Ahead of the introduction of executive pay ratio reporting regulations next year, Jason Stockwood looks at how CEO pay could be used to ensure employees receive what they deserve help organisations hit social and environmental targets.
Few topics in business elicit a more impassioned response than the issue of CEO pay. According to the Economic Policy Institute think tank, CEO remuneration in the US rose by 937% between 1978 and 2016 – more than 80 times the salary growth of the average worker in the same timeframe. In the UK, figures from the CIPD and the High Pay Centre show that median pay for the CEOs of FTSE 100 companies last year grew by 11%, compared with 2% for employees.
Often this is an issue that polarises debate between those who want to take punitive action, and others who would do nothing at all. Opponents of high executive pay would implement caps and tie remuneration to a multiple of the lowest salaries in a company, while the laissez-faire brigade simply point to the importance of the CEO role in driving profitability and performance.
Neither approach is helpful in its entirety, but we should look at the best intentions of both. It is not an option to do nothing about an issue that strikes at the heart of a growing problem around income inequality. But at the same time no one benefits if the focus is merely on tearing CEOs off their pedestal.
The CEO role is essential to company performance, and deserves to be remunerated accordingly. But that’s not to say all is well with how CEOs are paid.
So what should we actually be doing? Firstly, executive pay could be used as a catalyst for change in how companies are run. Every CEO will already have a significant performance element in their remuneration, but we should look at how their pay can be used to make sure others get what they deserve. For example, in Simply Business, we are part of a scheme where my pay is tied to that of our female directors.

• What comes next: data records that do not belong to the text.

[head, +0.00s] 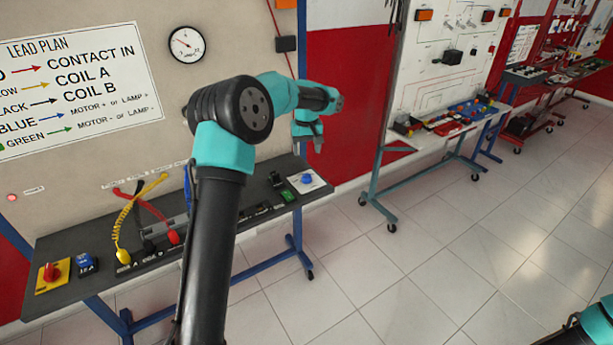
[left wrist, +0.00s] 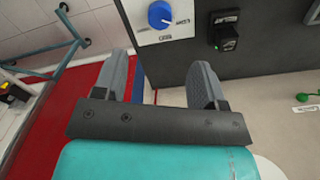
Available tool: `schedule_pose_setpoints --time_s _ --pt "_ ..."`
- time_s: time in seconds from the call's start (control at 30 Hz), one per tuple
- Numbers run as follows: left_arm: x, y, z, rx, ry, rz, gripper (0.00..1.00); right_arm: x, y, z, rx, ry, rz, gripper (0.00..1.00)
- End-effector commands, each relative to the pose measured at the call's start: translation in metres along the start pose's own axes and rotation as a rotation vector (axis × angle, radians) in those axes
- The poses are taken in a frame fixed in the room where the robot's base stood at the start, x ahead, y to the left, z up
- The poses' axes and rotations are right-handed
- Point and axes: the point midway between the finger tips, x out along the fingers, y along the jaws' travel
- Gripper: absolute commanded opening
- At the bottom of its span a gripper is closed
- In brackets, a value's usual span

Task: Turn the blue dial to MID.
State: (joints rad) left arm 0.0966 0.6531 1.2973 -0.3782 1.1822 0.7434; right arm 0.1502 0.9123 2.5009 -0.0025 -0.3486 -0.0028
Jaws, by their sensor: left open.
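The blue dial (head: 307,179) sits on a white plate at the right end of the dark bench top in the head view. It also shows at the top of the left wrist view (left wrist: 160,14), with small labels around it that are too blurred to read; I cannot tell where it points. My left gripper (head: 318,143) hangs above the bench's right end, apart from the dial. In the left wrist view its two fingers (left wrist: 160,60) are spread with nothing between them. Of my right arm only a part shows at the bottom right corner; its gripper is out of view.
A panel with a gauge (head: 187,44) rises behind.

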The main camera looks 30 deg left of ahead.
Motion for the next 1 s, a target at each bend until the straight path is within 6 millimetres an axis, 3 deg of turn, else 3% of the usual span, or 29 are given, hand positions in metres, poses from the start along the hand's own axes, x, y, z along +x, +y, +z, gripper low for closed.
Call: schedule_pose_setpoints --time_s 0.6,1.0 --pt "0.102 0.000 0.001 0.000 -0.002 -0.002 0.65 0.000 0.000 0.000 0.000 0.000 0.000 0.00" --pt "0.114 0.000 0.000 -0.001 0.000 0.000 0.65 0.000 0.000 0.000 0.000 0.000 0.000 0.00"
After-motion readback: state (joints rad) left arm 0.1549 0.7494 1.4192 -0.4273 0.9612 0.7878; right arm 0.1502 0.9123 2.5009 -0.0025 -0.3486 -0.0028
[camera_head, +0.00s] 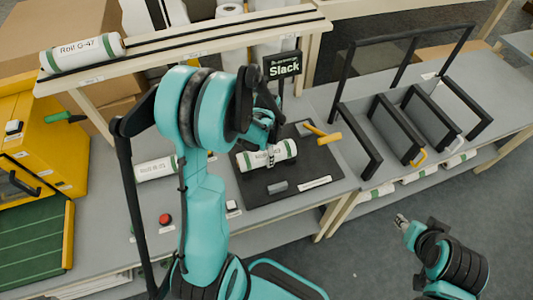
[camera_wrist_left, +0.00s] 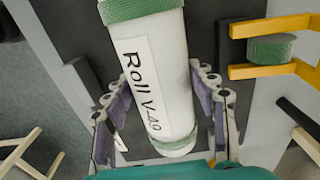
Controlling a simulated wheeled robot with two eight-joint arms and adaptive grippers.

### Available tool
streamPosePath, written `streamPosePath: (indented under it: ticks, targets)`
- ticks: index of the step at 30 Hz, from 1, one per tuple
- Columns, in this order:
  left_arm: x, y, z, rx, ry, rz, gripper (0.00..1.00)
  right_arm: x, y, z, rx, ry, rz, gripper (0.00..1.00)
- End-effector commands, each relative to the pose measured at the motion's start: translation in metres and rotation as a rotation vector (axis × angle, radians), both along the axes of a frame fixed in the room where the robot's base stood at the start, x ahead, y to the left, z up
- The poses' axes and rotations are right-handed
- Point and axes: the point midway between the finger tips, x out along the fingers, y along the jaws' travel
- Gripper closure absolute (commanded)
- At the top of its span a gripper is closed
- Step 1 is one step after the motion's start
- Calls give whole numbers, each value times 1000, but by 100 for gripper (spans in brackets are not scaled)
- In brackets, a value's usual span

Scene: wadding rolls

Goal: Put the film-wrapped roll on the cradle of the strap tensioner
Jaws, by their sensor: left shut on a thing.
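A white roll with green ends (camera_head: 281,152), labelled "Roll V-49" in the left wrist view (camera_wrist_left: 158,80), is between the fingers of my left gripper (camera_head: 268,157). The gripper is shut on it, with one finger on each side in the left wrist view (camera_wrist_left: 163,117). The roll is over the strap tensioner's dark base plate (camera_head: 310,172); the cradle is hidden, and I cannot tell if the roll touches it. A yellow-handled part (camera_head: 325,136) is to its right. A sign reading "Slack" (camera_head: 283,66) stands behind. My right gripper (camera_head: 402,220) is over the floor, its jaw state unclear.
Roll G-47 (camera_head: 82,53) lies on the raised shelf at upper left. Another labelled roll (camera_head: 156,169) lies on the table left of my arm. A red button (camera_head: 165,219) is at the front. A black-framed rack (camera_head: 410,110) stands to the right. A yellow machine (camera_head: 50,140) is far left.

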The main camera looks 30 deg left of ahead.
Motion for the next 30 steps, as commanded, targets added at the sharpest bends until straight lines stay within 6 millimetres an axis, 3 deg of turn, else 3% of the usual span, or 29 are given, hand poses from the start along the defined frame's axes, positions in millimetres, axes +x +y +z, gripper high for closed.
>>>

There are other similarly important issues that organisations are struggling to make meaningful progress on: from ensuring a more diverse workforce to hitting environmental goals. Tying CEO pay to outcomes could be another way of helping ensure things move more quickly.
Profit-sharing schemes are nothing new and can make a real difference to both an organisation and its employees”
The second area is about how the proceeds of success are shared. Under the prevailing model, it is shareholders and directors who benefit disproportionately. But, as I argue in my book Reboot, it is time organisations did more to ensure the people who help create their profit benefit.
Profit-sharing schemes are nothing new and can make a real difference to both an organisation and its employees. The John Lewis model has been held up as a broadly beneficial one, for example.
We implemented a profit-sharing scheme at Simply Business early on. When it came to selling the business, everyone on our team benefited. Such schemes involve the entire workforce in the performance of the business and can offer windfall amounts that are life-changing for employees.
For some, no amount of improvement to the corporate model will justify current levels of CEO pay. It’s true that some remuneration packages, bonuses and severance deals are disproportionate in the circumstances, but context is everything. There is nothing inherently good or bad about paying CEOs well – the real question is what that leader is doing not just to drive profitability, but to ensure everyone in the business benefits, and how they are helping a company meet its social, moral and environmental obligations.
As business scrutiny increases, the role of a CEO is getting harder. Leaders who can step up to these various challenges deserve to be paid well, but those who do not are likely to find that the handsome pay cheques start drying up.